Farmers watched helplessly as water levels dropped. By 1934, The Times reported that fruit was falling off trees prematurely, especially crops that relied on rain rather than irrigation. Cattlemen desperately sought pastures suitable for their livestock.
The Humane Society said it was often called to help rescue horses and other creatures on ranches that didn't have enough water.
"In some cases, this is impossible," a San Diego Humane Society official told The Times. "They are too far gone."
The drought helped spur ambitious waterworks and reservoir projects aimed at giving California a more reliable water supply.
This drought hit farmers and ranchers hard. A federal report produced in 1978 placed the economic losses at more than $1 billion.

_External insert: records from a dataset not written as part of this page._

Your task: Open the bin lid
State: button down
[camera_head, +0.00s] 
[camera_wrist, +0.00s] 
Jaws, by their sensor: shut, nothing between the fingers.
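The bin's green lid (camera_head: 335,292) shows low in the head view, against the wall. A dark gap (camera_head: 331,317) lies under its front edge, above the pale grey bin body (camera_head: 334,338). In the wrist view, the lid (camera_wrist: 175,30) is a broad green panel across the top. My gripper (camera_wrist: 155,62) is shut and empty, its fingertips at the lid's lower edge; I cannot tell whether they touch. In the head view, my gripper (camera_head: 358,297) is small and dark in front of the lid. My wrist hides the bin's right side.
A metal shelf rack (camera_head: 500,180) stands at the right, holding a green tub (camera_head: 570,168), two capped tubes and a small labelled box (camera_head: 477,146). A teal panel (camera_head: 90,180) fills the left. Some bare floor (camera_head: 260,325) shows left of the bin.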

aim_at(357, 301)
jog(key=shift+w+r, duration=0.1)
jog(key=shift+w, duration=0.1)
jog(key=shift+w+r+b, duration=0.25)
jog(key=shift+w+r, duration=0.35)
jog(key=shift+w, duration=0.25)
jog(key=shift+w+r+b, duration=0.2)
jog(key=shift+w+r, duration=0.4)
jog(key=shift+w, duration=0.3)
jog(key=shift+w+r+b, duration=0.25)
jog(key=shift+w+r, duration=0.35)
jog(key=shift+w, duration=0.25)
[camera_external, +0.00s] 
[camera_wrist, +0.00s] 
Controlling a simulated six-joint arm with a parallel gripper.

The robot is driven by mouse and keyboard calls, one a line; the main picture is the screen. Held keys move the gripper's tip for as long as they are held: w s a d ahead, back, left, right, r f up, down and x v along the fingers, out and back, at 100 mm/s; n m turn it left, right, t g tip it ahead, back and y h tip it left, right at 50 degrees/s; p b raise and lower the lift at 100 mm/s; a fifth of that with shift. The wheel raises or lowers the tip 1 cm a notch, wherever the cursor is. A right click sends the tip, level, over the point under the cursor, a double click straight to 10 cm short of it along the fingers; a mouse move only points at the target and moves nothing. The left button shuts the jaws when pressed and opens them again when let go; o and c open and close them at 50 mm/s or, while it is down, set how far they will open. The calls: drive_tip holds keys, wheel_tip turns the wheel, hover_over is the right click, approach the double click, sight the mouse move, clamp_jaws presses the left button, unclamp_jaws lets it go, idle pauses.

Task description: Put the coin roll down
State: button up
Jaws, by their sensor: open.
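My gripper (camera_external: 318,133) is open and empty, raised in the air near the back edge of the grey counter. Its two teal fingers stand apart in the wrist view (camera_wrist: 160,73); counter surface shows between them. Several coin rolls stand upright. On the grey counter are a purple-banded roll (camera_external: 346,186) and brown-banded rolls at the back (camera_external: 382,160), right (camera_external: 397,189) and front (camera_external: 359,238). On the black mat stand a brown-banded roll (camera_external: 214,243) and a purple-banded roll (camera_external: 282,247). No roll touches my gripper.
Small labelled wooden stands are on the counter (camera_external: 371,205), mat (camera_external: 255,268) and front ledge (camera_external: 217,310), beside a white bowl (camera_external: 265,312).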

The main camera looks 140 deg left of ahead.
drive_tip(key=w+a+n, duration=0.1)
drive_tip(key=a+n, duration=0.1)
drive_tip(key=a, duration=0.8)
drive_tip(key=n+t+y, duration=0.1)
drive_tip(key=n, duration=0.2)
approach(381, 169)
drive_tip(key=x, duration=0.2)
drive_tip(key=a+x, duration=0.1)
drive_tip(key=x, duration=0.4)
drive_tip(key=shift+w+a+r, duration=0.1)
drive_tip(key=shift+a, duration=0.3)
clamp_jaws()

Farmer switched to crops that used less water and aggressively pumped for groundwater, the report said.
Some feared the drought could cripple the state's water system. "The drought, in effect, has become a severe test for this state's vast water supply system, and some water officials now believe the system is not withstanding the test as well as they had expected," The Times wrote in 1976.
Perhaps the drought's greatest legacy was that it marked the beginning of a serious water conservation effort that continued even after the crisis ended.
Southern California cut its water use by 15%. A concerted statewide campaign — including severe rationing in the hard-hit Bay Area — helped convince residents the crisis was real. So did a Metropolitan Water District surcharge on customers who did not cut their use by 10%, according to Times reports. Los Angeles and some other cities helped by imposing mandatory conservation.
There were fears that 1978 would be another drought year. But a series of powerful storms turned the tide.
Dry conditions led officials to impose mandatory conservation measures for the first time since the drought of 1976-77.
Some studies at the time put agricultural losses as high as $250 million a year, and foresters estimated that insect infestation caused by the lack of water in the Sierra Nevada killed enough trees to build 1.8 million houses. Fishery experts blamed blaming trickling flows for the near-devastation of the state's salmon population and the degradation of the Sacramento-San Joaquin Delta.
Overall, experts said the economic impact was significantly less than feared.
Gov. Pete Wilson finally declared the drought over in 1993, when reservoir levels reached 80%. But cities had been loosening water restrictions well before then.
There was concern at the time that Wilson's declaration would prompt residents to ease up on their conservation.
One official closed the book on the drought with this warning: "We need to remember here that we can't take water for granted, or have the belief that an over-abundant cornucopia of water will always be there. It's nature, and nature's cycles can also be devastatingly short."